Giurisprudenza – CORTE DI CASSAZIONE – Ordinanza 28 aprile 2020, n. 8262
Trasferimento del ramo di azienda, Illegittimità, Ordine di
ripristino del rapporto con i lavoratori, Pronuncia giurisdizionale dotata di
propria autorità, prima ancora del passaggio in giudicato, Contemporanea
pendenza davanti a due giudici diversi, in gradi differenti, Rapporto di
pregiudizialità in senso logico e non anche in senso tecnico-giuridico,
Ipotesi di sospensione facoltativa
Rilevato che
con sentenza in data 10 febbraio 2016, la Corte
d’appello di Bologna rigettava l’appello proposto da T. I. s.p.a. avverso la
sentenza di primo grado, di reiezione delle sue opposizioni ai decreti dello
stesso Tribunale che le aveva ingiunto il pagamento delle rispettive somme di €
14.355,76 e di € 12.953,94 oltre accessori di legge, in favore degli ex
dipendenti D.T. e P.C. per retribuzioni calcolate dal 6 aprile al 30 settembre
2012, sul presupposto dell’illegittimità del trasferimento del ramo di azienda
dalla predetta società a H.P. – D.C.S. s.r.I., accertata dalla sentenza n.
129/2012 della medesima Corte, che
l’aveva pure condannata alla reintegrazione dei lavoratori; in parziale
riforma della sentenza del Tribunale, essa revocava invece, in accoglimento
delle opposizioni della società cedente, i decreti ingiuntivi emessi dallo
stesso Tribunale (per le rispettive somme di € 11.159,00 ciascuna) in favore di
A.M.U. e D.D.G.;
avverso tale sentenza la società, con atto
notificato il 25 luglio 2016, ricorreva per cassazione con tre motivi, cui D.T.
e P.C. resistevano con unico controricorso e memoria ai sensi dell’art. 380bis 1 c.p.c.;
Considerato che
1. la ricorrente deduce violazione e falsa
applicazione degli artt. 431, 282 c.p.c., per avere la Corte territoriale
erroneamente ritenuto titolo idoneo all’emissione dei decreti ingiuntivi
opposti la sentenza 8 marzo 2012 della stessa Corte d’appello, in quanto priva
di esecutività in via provvisoria fino alla formazione del giudicato (con
sentenza della Corte di Cassazione 31 luglio 2015, n. 16262), siccome non di
condanna ma di mero accertamento dell’illegittimità della cessione di ramo
d’azienda da T. I. s.p.a. a H.P. -D.C.S. s.r.I., con ordine di ripristino del
rapporto con i due lavoratori, sempre rimasto nella titolarità datoriale della
società cedente: con la conseguente inesistenza di alcun obbligo, prima del
giudicato, di ripristino del rapporto di lavoro e pertanto di pagamento delle retribuzioni
ovvero di insorgenza di una responsabilità per risarcimento del danno (primo
motivo);
2. esso è infondato;
2.1. secondo consolidato orientamento, meritevole di
continuità in quanto condiviso per la sua correttezza, questa Corte reputa che,
prima ancora del passaggio in giudicato, qualsiasi pronuncia giurisdizionale
sia dotata di propria autorità, dato che la sentenza esplica un’efficacia di
accertamento al di fuori del processo.
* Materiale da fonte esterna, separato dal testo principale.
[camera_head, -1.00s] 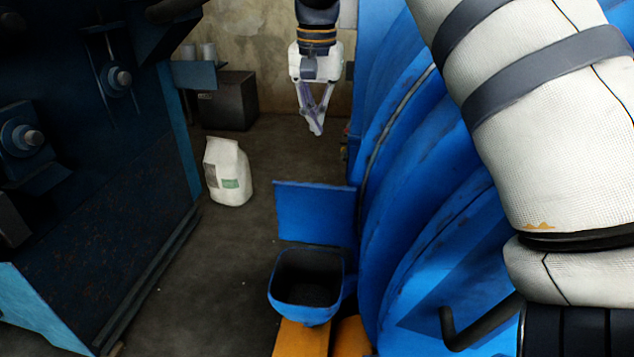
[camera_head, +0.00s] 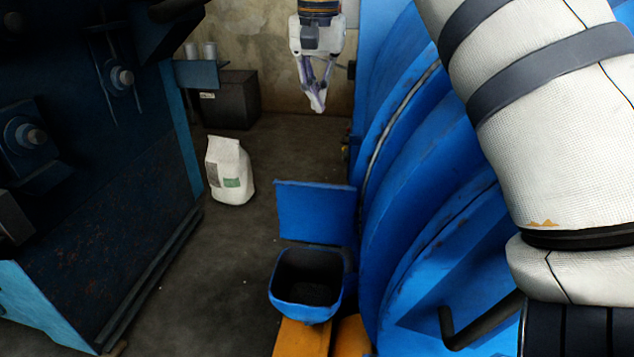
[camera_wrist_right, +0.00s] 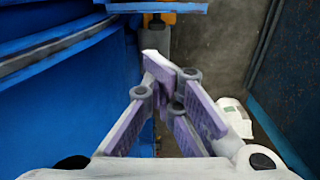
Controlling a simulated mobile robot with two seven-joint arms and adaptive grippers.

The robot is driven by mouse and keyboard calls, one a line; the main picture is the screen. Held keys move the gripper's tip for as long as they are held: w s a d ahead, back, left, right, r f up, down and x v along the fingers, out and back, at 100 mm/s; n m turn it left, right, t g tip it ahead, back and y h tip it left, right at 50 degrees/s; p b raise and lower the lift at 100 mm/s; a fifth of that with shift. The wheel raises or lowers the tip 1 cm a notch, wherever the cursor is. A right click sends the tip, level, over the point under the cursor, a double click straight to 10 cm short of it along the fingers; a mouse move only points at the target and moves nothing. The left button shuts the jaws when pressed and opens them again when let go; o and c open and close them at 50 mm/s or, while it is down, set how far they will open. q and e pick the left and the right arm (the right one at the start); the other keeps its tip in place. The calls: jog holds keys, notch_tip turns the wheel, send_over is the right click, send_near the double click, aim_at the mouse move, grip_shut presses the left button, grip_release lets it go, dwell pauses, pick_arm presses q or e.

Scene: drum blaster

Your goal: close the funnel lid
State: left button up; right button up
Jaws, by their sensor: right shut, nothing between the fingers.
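The funnel (camera_head: 318,315) is a blue open-topped hopper beside the blue drum, low in the middle of the head view. Its flat blue lid (camera_head: 316,212) stands upright at the far edge of the opening, so the funnel is open. My right gripper (camera_head: 318,107) is beyond the lid and above it in the head view, pointing down, shut and empty. Its closed fingers also show in the right wrist view (camera_wrist_right: 155,58). It is apart from the lid. My left gripper is not in view.
The blue ribbed drum (camera_head: 430,170) fills the right side. A white bag (camera_head: 229,172) stands on the floor at the left, near dark machinery (camera_head: 110,230). A dark box (camera_head: 232,98) is by the back wall. The floor between bag and lid is clear.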

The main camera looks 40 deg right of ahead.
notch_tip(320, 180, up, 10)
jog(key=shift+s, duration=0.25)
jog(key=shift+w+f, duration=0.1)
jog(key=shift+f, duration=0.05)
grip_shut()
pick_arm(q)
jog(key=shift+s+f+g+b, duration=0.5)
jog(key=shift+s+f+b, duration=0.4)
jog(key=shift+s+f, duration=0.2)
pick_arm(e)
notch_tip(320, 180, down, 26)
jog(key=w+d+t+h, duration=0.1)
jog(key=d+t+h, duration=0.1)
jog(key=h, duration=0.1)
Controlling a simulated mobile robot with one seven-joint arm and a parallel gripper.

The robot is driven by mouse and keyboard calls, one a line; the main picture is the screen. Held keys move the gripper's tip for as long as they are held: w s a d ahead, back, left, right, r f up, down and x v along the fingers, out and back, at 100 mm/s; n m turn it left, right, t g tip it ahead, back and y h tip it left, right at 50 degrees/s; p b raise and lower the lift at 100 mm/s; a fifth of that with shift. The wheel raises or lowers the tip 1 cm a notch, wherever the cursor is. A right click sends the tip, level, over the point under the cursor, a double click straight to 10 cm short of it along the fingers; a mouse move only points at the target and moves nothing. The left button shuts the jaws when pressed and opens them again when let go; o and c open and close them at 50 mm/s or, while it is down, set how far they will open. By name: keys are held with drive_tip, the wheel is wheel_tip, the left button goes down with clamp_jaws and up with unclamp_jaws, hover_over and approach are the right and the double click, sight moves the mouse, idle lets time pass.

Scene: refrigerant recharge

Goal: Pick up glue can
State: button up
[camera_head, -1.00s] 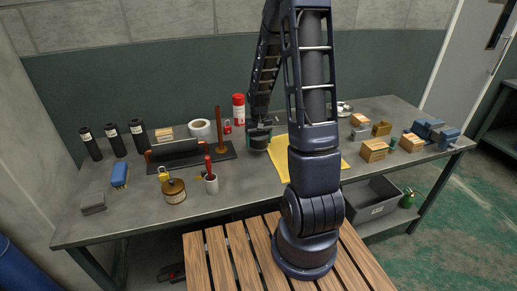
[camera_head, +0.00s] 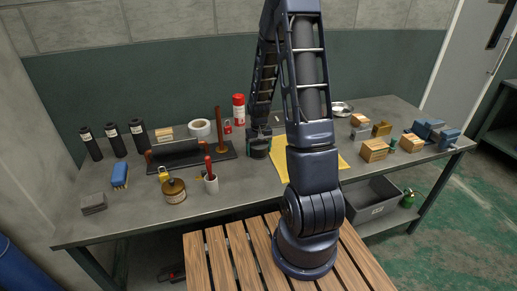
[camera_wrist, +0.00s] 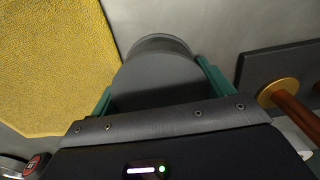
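A dark grey round can (camera_wrist: 158,75) with a paler rim at its far end fills the space between my fingers in the wrist view. It is probably the glue can, though no label shows. In the head view my gripper (camera_head: 258,148) is low over the bench, left of the yellow sheet, and largely hides this can. The green fingers of my gripper (camera_wrist: 155,85) lie on either side of the can, very near or touching its wall. I cannot tell whether they press on it.
The yellow sheet (camera_head: 330,160) lies right of my gripper. A dark tray with an upright brown rod (camera_head: 219,130) is close on the left.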

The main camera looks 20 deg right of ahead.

Sicché, la stabilità della sentenza
impugnata, anche se provvisoria, costituisce naturale proprietà dell’atto
giurisdizionale, che esprime la volontà della legge nel caso concreto, e con
questa l’esigenza di una sua immediata, pur se temporanea, attuazione,
nell’attesa del formarsi del giudicato e indipendentemente da questo (da
ultimo: Cass. 25 giugno 2018, n. 16694; Cass. 3 luglio 2019, n. 17785). Né a ciò osta
l’eventuale contemporanea pendenza davanti a due giudici diversi, in gradi
differenti, dei procedimenti di accertamento del diritto e del quantum
conseguente, posto che tra essi sussiste solo un rapporto di pregiudizialità in
senso logico, e non anche in senso tecnico-giuridico, sicché non ricorre
un’ipotesi di sospensione necessaria, ai sensi dell’art.
295 c.p.c.: essendo eventualmente applicabile l’art.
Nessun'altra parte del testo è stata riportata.